I like to ask: "If corporations are people, why aren't they subject to all the laws most Americans are? Why aren't they prosecuted for murder when an employee is killed on the job due to hazardous conditions (See the many BP rig explosions)? Why aren't they prosecuted for Theft (see all US and many European Banks)? Why aren't they prosecuted for theft when they "buy" a weaker company, steal all its money and dump it?

and so on and so on...

Both Sides Do It said...

They don't make a specific product to fill that need but the regular stuff is quite suitable for the purpose.

Anonymous said...

I wish I could take credit but alas I read it elsewhere and I don't recall where.
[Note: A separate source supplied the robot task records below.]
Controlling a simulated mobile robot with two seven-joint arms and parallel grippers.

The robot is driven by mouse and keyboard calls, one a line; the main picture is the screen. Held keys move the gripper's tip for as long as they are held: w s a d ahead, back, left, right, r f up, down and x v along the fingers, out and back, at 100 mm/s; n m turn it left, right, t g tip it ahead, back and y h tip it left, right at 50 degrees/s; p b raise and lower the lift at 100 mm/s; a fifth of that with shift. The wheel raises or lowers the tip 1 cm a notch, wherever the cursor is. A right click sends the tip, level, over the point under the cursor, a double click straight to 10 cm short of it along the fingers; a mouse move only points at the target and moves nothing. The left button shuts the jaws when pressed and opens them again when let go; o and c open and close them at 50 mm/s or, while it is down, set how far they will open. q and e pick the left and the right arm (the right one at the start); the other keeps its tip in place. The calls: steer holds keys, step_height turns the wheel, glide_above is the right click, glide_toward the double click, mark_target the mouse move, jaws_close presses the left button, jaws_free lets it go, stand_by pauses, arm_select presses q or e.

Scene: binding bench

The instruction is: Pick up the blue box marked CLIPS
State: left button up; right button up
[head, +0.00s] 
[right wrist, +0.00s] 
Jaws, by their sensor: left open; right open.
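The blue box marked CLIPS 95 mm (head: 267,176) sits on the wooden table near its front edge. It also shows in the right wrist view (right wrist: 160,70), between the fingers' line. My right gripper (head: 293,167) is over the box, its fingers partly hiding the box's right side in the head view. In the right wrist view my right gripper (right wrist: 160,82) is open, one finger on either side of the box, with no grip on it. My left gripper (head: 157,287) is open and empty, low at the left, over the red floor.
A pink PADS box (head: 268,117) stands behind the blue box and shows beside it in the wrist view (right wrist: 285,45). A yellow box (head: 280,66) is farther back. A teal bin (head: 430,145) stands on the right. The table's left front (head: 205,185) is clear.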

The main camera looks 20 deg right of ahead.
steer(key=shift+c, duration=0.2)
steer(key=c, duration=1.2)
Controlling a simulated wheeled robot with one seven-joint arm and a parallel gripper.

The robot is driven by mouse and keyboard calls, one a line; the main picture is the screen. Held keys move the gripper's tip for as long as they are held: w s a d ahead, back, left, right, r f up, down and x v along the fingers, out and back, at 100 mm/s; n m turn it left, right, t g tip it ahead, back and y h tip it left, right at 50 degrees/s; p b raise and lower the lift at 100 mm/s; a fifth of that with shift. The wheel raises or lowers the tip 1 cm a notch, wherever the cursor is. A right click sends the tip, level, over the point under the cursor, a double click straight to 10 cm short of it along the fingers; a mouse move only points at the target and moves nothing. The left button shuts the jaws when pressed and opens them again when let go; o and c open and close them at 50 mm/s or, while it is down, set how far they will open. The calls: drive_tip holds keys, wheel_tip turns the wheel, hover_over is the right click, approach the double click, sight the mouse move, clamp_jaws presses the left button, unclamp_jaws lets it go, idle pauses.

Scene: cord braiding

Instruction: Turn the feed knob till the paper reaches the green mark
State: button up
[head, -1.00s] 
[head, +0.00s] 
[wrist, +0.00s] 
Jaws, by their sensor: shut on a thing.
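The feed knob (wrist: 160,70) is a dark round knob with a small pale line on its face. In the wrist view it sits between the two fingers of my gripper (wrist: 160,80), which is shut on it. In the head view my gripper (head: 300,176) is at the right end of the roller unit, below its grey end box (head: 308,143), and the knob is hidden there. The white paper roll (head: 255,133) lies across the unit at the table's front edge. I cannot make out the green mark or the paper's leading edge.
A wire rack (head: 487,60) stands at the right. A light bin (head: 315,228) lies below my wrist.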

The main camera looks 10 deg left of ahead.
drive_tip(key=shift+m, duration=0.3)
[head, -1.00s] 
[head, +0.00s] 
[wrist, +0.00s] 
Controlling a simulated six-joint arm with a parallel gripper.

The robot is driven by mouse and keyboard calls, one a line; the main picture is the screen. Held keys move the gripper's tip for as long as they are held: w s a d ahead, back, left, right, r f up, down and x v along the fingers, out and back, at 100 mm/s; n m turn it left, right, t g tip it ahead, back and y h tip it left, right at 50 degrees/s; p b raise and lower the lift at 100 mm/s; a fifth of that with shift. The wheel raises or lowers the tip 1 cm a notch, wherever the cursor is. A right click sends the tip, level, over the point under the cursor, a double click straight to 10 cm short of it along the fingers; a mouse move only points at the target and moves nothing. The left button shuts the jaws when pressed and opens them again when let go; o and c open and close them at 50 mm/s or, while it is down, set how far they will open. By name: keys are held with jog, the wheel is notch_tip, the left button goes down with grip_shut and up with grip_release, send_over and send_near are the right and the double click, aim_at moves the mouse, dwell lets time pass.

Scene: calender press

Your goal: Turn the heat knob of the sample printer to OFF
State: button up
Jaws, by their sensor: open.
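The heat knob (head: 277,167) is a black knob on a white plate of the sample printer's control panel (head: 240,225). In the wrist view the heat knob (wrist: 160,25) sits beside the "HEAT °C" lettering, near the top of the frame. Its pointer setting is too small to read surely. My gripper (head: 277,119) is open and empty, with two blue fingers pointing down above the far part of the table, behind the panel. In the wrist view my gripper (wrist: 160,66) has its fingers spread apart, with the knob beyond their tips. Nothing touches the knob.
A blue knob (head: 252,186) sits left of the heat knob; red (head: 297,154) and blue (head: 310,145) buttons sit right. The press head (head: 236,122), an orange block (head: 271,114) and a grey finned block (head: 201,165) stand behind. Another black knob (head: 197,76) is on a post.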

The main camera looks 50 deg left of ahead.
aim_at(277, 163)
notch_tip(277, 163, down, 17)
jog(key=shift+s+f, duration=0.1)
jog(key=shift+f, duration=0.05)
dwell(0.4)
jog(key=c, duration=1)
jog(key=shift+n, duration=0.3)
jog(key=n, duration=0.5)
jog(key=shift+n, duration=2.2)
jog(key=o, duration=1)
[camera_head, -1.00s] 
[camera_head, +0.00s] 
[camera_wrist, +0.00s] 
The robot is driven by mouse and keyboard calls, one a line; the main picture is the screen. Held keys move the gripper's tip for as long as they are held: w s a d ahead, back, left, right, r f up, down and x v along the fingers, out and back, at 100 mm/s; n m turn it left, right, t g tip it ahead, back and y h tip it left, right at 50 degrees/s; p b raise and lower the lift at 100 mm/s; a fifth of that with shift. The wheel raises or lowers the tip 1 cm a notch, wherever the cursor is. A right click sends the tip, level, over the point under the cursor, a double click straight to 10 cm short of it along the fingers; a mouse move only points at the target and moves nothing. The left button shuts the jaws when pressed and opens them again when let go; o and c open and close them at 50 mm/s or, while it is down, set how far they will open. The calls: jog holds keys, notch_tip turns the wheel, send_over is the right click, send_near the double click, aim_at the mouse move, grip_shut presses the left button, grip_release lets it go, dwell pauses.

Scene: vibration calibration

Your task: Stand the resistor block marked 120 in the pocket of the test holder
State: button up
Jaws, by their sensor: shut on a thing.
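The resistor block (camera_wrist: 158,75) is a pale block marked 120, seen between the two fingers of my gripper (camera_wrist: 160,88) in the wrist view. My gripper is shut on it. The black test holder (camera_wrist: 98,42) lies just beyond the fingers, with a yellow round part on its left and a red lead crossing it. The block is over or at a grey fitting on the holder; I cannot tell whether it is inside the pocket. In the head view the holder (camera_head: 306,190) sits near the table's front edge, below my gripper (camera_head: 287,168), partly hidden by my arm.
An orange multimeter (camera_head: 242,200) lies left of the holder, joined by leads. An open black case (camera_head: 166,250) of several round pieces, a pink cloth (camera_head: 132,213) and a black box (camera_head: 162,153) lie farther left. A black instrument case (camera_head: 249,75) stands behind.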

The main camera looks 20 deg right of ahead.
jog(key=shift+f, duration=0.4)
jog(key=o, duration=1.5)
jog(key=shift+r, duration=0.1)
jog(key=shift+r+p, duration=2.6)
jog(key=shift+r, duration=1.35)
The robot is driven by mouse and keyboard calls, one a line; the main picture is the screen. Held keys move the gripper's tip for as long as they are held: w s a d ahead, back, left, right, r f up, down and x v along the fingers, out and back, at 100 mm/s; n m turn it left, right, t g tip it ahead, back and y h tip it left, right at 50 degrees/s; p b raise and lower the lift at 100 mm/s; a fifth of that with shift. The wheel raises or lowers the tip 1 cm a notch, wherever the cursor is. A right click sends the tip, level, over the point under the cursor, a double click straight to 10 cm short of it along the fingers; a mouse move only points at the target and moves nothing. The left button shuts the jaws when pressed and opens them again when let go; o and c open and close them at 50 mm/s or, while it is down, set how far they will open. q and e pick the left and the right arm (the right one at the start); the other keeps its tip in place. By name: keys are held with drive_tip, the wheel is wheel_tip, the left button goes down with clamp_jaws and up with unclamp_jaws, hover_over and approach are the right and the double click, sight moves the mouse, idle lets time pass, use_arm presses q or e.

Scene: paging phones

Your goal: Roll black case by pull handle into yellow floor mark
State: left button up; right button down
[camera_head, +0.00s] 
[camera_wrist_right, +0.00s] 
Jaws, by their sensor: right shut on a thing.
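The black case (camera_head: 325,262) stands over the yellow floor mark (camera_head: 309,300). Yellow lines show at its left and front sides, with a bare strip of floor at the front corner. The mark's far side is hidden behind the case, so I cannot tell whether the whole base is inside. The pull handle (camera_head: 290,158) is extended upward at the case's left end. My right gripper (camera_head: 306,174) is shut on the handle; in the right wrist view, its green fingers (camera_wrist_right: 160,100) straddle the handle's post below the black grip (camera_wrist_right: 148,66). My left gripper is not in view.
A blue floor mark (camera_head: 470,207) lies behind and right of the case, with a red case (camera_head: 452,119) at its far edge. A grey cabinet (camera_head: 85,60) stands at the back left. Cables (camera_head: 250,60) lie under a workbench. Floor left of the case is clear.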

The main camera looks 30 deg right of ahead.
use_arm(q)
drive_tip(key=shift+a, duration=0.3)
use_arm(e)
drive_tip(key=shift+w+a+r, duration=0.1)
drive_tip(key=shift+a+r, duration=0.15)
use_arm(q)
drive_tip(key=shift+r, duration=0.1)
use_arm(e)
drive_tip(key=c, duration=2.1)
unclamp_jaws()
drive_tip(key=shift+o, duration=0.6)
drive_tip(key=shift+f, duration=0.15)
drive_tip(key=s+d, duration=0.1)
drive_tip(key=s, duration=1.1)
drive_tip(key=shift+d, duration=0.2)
Anyway, it's the acronym for the conservative (extremely) wing of the Supreme Court: RATS or Roberts, Alito, Thomas and Scalia. It kind of has a ring to it, don't you think?

Sator Arepo said...

"my laudanum dream"

Doghouse, are you holding? Hook a brother up, it's been dry as hell around here.

Anonymous said...

The day my choice of laundry detergent has an impact on the entire world and might result in the needless deaths of hundreds of thousands of innocents is the day that I'll start worrying about the size and power of P&G's advertising budget.

Li'l Innocent said...

I had just managed to scribble this down when the doorbell rang, jarring me from my reverie...

In Washington did GeorgeEff Whill
A spurious quiddity exude
Where Cash, the sacred river, ran
Through Channels measureless to...

*bringg-bringg*

That character from Porlock again; now he's got more to answer for.